Northern Ireland's elder statesmen are driven by a desire to feature at a World Cup finals before they call it a day, defender Chris Brunt has said.
Brunt scored a free-kick in a 2-0 success over the Czech Republic in Belfast on Monday night to take Michael O'Neill's men to the brink of a play-off in November that will determine if they will be involved in Russia next summer.
No Northern Irishman has graced that stage since 1986, while the likes of George Best, record scorer David Healy and Keith Gillespie missed out entirely, and Brunt knows that another talented generation have just one last crack at it.
Aaron Hughes and Gareth McAuley, both 37, and Brunt, 32, will likely not be around for the qualification campaign to get to Qatar while captain Steven Davis, goalkeeper Michael McGovern and Niall McGinn are all in their 30s too.
At least all of those have featured at a major tournament having been involved at the Euros in France last summer when Brunt sat out due to a knee injury picked up while playing for West Brom.

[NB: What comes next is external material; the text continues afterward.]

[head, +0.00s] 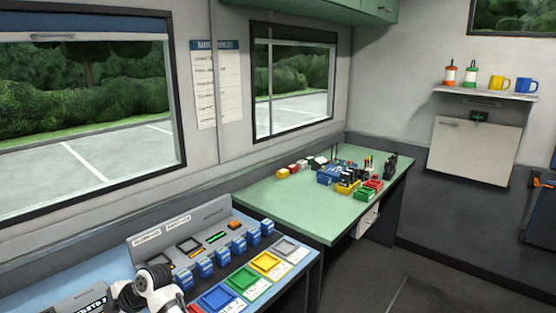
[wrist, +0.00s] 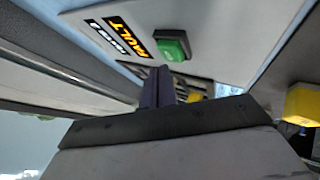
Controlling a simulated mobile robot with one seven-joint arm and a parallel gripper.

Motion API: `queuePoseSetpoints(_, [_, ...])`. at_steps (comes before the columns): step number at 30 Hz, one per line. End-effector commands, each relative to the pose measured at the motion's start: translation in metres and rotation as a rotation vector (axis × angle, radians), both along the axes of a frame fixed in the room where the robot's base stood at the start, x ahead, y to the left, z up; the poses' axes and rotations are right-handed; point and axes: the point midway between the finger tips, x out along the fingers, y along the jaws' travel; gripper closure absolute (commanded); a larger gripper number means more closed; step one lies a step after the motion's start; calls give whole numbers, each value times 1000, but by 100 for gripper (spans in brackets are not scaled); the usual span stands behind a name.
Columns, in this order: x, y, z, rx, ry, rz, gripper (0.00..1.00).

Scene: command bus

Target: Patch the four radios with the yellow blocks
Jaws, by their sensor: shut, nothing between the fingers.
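In the wrist view my gripper (wrist: 163,78) is shut and empty, its dark fingers together below a green button (wrist: 173,46). The button sits on a pale panel marked FAULT. A yellow block (wrist: 303,104) shows at the right edge of the wrist view, apart from the fingers. In the head view a small yellow block (head: 282,174) is at the back left of the green desk. My arm is at the lower left, and the fingers cannot be made out there. I cannot tell which units are the four radios.
The console (head: 160,240) holds a row of several blue blocks (head: 221,258). In front of them lie coloured trays, including a yellow tray (head: 267,262) and a green tray (head: 243,279). The green desk (head: 295,212) has clear surface at its front; radios and coloured bins (head: 347,188) crowd its back.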

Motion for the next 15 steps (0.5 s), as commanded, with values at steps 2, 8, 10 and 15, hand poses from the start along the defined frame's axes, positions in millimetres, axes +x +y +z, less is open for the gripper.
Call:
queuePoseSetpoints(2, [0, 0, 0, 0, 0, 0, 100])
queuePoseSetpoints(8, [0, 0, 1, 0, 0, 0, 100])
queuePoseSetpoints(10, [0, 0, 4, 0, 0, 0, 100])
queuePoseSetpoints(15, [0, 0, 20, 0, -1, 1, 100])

"You came away with x amount of years with Northern Ireland and a lot of times you would go back depressed - a lot of us have seen those times," said Brunt.
"The younger lads who are in the squad, they are lucky because it wasn't always like this, so if we can get to the World Cup that would be great.

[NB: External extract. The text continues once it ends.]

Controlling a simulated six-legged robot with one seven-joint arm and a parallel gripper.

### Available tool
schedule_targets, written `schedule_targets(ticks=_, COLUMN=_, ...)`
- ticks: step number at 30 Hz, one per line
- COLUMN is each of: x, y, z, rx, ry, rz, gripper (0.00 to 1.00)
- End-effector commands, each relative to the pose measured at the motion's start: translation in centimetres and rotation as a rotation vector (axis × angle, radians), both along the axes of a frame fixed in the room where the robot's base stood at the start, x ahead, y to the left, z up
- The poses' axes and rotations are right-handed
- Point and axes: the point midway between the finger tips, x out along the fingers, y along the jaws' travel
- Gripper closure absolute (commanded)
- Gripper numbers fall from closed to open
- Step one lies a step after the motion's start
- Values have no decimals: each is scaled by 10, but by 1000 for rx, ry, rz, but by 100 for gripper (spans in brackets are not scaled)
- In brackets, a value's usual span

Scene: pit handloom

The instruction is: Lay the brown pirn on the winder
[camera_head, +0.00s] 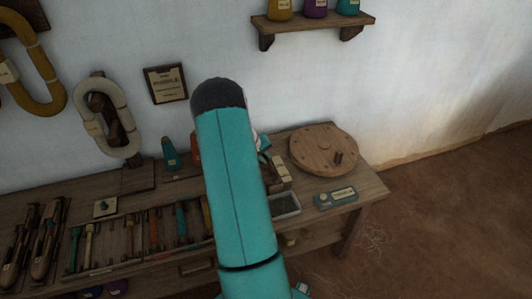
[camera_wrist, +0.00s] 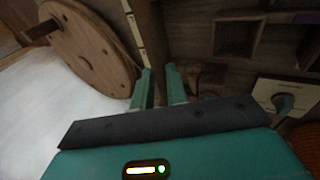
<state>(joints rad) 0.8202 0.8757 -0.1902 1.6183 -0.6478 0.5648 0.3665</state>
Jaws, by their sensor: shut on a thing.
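My gripper's two teal fingers (camera_wrist: 160,88) show in the wrist view with a narrow dark gap between them. They are shut on something that hardly shows, probably the brown pirn; its outline is lost against the dark wood. In the head view my teal arm hides most of the gripper. The winder's round wooden wheel (camera_head: 318,146), with a short peg handle, lies at the right end of the bench. In the wrist view the wheel (camera_wrist: 88,45) is just left of my fingers. A pale-edged block (camera_head: 279,172) stands beside the wheel, partly behind my arm.
The wooden bench (camera_head: 372,188) runs along the wall. Several coloured pirns (camera_head: 181,219) lie in a row left of my arm. A grey tray (camera_head: 286,205) and a teal labelled box (camera_head: 336,198) lie near the front edge. A shelf (camera_head: 313,24) hangs above.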

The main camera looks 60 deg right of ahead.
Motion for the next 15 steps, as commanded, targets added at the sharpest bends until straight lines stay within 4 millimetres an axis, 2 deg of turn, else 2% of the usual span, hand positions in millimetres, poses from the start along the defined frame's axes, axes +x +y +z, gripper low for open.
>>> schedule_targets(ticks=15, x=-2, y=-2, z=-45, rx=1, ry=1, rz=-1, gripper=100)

"That's part of the reason after my injury that the lads made it a bit more appealing to come back and if things hadn't have been going that well it may not have been the case.
"But for a few of us now it's probably the last-chance saloon for a tournament and obviously I didn't get to experience the last one so it would be great if that happens.
"It's not the end of the world if it doesn't but we have given ourselves a chance."
One of their best performers on Tuesday was Hughes, who is one month shy of the 20th anniversary of his first senior call-up and filled in ably for Jonny Evans' regular centre-back partner McAuley.
"Look at how well Aaron has done stepping in," Brunt said.
"The two of them (Hughes and McAuley) are like Benjamin Button - they keep getting better as they get older and I think once this campaign's done, we'll have big shoes to fill when the two of them go."
Northern Ireland guaranteed a second-placed finish with their triumph over the Czechs - their record fifth win on the bounce - and eight of the nine group runners-up will advance to a play-off.
Having taken 19 points from a possible 24 that should be enough for Northern Ireland to be one of the eight, even with six of those points discounted in the second-placed race as they came against bottom side San Marino.
That means they can breathe a bit easier ahead of the visit of world champions Germany to Belfast in October.
Though Joachim Low's team are yet to drop a point in qualification, their place at Russia has still not been confirmed due to Northern Ireland's total, meaning it is still mathematically possible for O'Neill's team to actually win the group.
"When the group came out and you see you have Germany, without being disrespectful to our boys, you are pretty much playing for second spot," Brunt admitted.
"We are realistic, Germany are a good team, but it means they come to Belfast next month and we can have a go at them. It's a bit of a free swing.
"I'm sure the atmosphere is going to be as good as Monday night and it will be a difficult place for them to come."